Originally Posted by hill60
You don't wait, you can install the Kindle or Nook Apps and download and read the books.
So how many other bookstores can you install on a kindle?
I don't install the Kindle or Nook apps and download and read the books. I download the Kindle or Nook app. I go to a web browser, be it in Safari on my iPhone or some other browser on a computer. I buy the book. I ask Amazon to deliver it to my Kindle app on my device and then I go to the app, open it and watch it download. That is several steps longer than Apple allows or requires for iBooks whereby I hit a single button and go to the iBookstore.
As for how many other bookstores I can install on my Kindle Touch, the answer is probably zero. I can buy from other sources and install them onto my Kindle though and I can email books to my kindle from other stores and have them wirelessly delivered. People are certainly side-loading other book stores onto the Fire though so I suspect it is more about interest and progress than ill intent. I don't think I've ever read or heard about Kobo or BN submitting their apps for Kindle Touch and having them declined. They appear to prefer to sell their own $79-99 devices instead.

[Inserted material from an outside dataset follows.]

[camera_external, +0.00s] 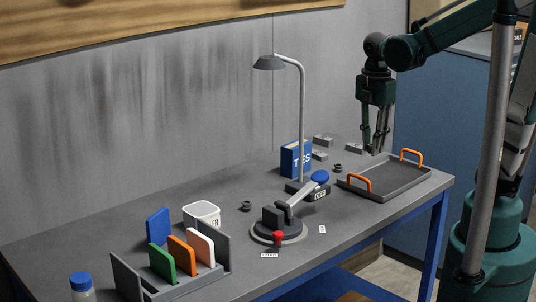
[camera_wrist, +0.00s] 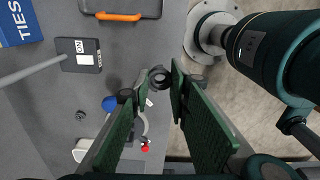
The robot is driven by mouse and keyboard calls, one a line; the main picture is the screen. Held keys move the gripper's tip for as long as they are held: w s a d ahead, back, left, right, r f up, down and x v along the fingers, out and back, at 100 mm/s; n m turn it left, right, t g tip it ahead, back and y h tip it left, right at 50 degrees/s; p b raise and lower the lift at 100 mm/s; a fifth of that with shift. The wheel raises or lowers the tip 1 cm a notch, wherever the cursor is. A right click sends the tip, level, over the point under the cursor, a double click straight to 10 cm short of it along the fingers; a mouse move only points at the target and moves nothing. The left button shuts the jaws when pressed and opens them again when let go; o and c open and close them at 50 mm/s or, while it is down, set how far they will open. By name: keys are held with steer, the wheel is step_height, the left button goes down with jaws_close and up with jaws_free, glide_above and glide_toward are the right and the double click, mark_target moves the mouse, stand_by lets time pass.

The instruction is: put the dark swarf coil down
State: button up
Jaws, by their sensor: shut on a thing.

Originally Posted by anonymouse
It seems that way to you because you are taking the short and narrow view. The end game for Amazon, if the DoJ were successful, would be:
a. no bookseller competition and the ability to raise prices as much as they want,
b. dictated exclusive deals with publishers (they've already started this practice) that keep bookselling competition out of the market, and eventually
c. complete control of the publishing industry, directly (through publishing themselves, which they are doing more and more of) and indirectly, and effectively the sole power to decide what will actually be published and how much they will make us pay for it.
All of those things are bad for "the little guy", and the inevitable result of installing Amazon with a government sanctioned monopoly, which would be the result of the DoJ's actions.
It has nothing to do with my view. It has to do with the fact that no agency that enforces our laws and protects our rights has seen fit to find problems with what they have done and take action. When you allege someone or some entity is breaking the law or is engaging in predatory actions and none of the affected entities or agencies responsible have taken any action, then the claim is CRAP.
Apple feels like Android is stealing their intellectual property without permission or compensation, they sue. They petition the court. They file patents. They take action.
Apple has in no form or fashion taken any action against Amazon nor have they requested any court, agency or anyone else to take action against Amazon. The publishers have not done so either and all of these are BIG GUYS with deep pockets and plenty of lawyers.
So the claim simply has no merit. The publishers and Apple made their rationales VERY transparent. Apple wanted to protect their 30%. The publishers wanted to keep up the price of hard cover books. They all colluded together to make it happen and Amazon took the hit. The DOJ complaint also makes it clear that Apple pondered a collusion with Amazon whereby they would ask Amazon if they wanted to each keep their market niches and not compete against each other, Apple with music and media, Amazon with books. Apple clearly has a mindset of keeping their 30% and colluding with whoever will agree to whatever crazy conditions it takes to make it happen. It's wrong. It's a change from Apple's past. They need to fix it.